For a time, it engulfed my being. I began to scream in jealously at those that were blessed with ignorance to suffering. I wanted to destroy them, because they embodied something that I felt like would never return to me. I happily participated in walking the razor’s edge of chaos, walking the tightrope between the euphoria that came with MDMA and sheer oblivion, and I happily encouraged those to join me, hoping that they too would be gain a malformed sense of wisdom coexisting with me and my own misshapen identity. For a time, I believed the only way to approach the world’s insanity was to match it with my own impulsive logic, a lack of self-awareness and heavy drinking.
However, I have learned that this is far from the most effective method to the society’s self-inflicted madness. Stumbling through the run-of-the-mill party, forcing myself to observe each individual instance of chemically induced debauchery, sloppiness and implied consent, I saw the innocence of others dissipate like the smoke from my half-lit cigarette. I realized the struggle was real, not only within myself, but also in those individuals drinking, dancing, bumping, humping and groping. They too were engaged in the perpetuating skirmish for innocence and self-control in the midst of temptation’s overwhelming influence.
After this realization I began to ask myself painstaking questions: How long before even the most stalwart paragons of virtue surrender to the intoxicating taste of late nights, obscene affection and marijuana? How long before everybody’s innocence is crushed under the weight of their own life experiences?
The answer is simple in theory but difficult in practice: after the barriers that separate the purity of the soul and the power of the flesh are torn down, we must begin to reinvent ourselves, but with our refined awareness acting as the foundation, our heightened sensitivity to emotion as the mortar and our innocence the bricks. These are essential to the survival of our reinvented identity, because without these tools, we remain a broken pile of refuse, unable to create and unable to evolve.

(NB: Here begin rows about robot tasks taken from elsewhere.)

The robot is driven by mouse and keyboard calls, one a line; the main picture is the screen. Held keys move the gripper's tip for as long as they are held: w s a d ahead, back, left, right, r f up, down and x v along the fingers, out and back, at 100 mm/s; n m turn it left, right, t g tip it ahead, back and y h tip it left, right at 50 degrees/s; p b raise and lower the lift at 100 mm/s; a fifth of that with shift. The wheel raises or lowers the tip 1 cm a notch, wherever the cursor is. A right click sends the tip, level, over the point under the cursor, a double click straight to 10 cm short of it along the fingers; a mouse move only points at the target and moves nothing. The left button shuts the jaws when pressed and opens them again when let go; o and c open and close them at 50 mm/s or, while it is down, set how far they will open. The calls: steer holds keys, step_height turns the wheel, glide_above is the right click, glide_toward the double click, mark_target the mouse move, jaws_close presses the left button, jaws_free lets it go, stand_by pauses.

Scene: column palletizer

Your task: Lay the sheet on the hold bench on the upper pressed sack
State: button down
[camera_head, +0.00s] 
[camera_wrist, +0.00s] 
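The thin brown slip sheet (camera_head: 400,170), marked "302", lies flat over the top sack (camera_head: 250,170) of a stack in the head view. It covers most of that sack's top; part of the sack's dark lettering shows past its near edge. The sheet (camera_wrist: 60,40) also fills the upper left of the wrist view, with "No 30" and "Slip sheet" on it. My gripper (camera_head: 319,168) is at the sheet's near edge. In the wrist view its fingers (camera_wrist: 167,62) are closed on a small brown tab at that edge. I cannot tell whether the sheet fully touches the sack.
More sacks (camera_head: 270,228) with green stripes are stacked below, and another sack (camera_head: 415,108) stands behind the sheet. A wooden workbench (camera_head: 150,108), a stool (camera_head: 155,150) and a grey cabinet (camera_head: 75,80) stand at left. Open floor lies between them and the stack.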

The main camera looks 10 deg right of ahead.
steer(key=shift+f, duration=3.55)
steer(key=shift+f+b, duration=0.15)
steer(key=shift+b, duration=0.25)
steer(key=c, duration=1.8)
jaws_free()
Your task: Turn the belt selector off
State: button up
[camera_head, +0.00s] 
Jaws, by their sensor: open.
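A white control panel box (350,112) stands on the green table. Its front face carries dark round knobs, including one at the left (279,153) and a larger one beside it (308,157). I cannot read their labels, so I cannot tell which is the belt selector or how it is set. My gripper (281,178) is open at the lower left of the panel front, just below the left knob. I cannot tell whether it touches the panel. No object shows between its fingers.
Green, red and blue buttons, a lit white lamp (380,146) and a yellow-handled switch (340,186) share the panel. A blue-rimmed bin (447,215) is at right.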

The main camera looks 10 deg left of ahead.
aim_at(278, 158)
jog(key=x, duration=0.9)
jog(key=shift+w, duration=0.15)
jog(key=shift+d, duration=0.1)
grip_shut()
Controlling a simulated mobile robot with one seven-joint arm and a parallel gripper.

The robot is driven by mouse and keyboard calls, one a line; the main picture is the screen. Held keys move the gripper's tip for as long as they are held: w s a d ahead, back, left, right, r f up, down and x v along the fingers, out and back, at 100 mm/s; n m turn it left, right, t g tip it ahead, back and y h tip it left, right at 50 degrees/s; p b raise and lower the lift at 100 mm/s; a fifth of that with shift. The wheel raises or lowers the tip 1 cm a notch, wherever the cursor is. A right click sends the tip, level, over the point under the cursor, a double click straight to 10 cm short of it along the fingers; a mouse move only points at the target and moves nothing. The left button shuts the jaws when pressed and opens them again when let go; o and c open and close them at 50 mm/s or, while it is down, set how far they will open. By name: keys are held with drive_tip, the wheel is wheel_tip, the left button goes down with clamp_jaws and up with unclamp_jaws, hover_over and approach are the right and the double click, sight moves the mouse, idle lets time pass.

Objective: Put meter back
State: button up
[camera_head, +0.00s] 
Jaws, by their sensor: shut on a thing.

If there is one aspect of humanity that causes my blood pressure to rise it is prejudice. I raise my middle finger to the very concept. I spit in its face. I want to take prejudice to a dark alley, beat it senseless, and then plant a slug in its head so that it will never have the opportunity to once again stalk those it seeks to destroy. Prejudice is the impostor of innocence, yet is haughty and arrogant. It will try to tell you that you are important and worthless at the same time. It will show you the world through muddy tunnel vision, and convince you of its clarity. It will introduce you to its friends hate and bitterness, allowing them to pour their words into your ears and darken your heart. All too often we confuse our preconceived, maladapted notions of “right” and “wrong” as innocence, holding in our minds the idea that “we” are perfect in our madness and “they” are not. Well, sorry to say this, but chances are you are probably just as screwed up as the rest of us. But that is okay. It is actually very okay.
Only in the moments that we begin to stop pointing the finger at others and pulling the thumb on ourselves can we truly begin to make sense of our own life experience. Only then can we begin to pick up the pieces to our oh-so-fragile childlike sense of the world and once again possess innocence, only this time stronger and more refined.
These are the moments that I live for. I will be the first to wear my sins on my sleeves, but keep my skeletons in my closet. I will continue to be immersed in the world’s excess, and my newly-discovered, corrupted sense of innocence will act as the spleen to my existence, filtering all the proverbial waste that it will offer me. And I will continue to bask in my imperfections and spit raspberries at those that pick up their step when walking by me, or look down their noses at me and my actions. We are but merely shattered menageries that were restored by gnarled hands, and for that reason, we are all the more unique. My corruptibility will forever and always be as plain as the scars on my body and the nose on my face.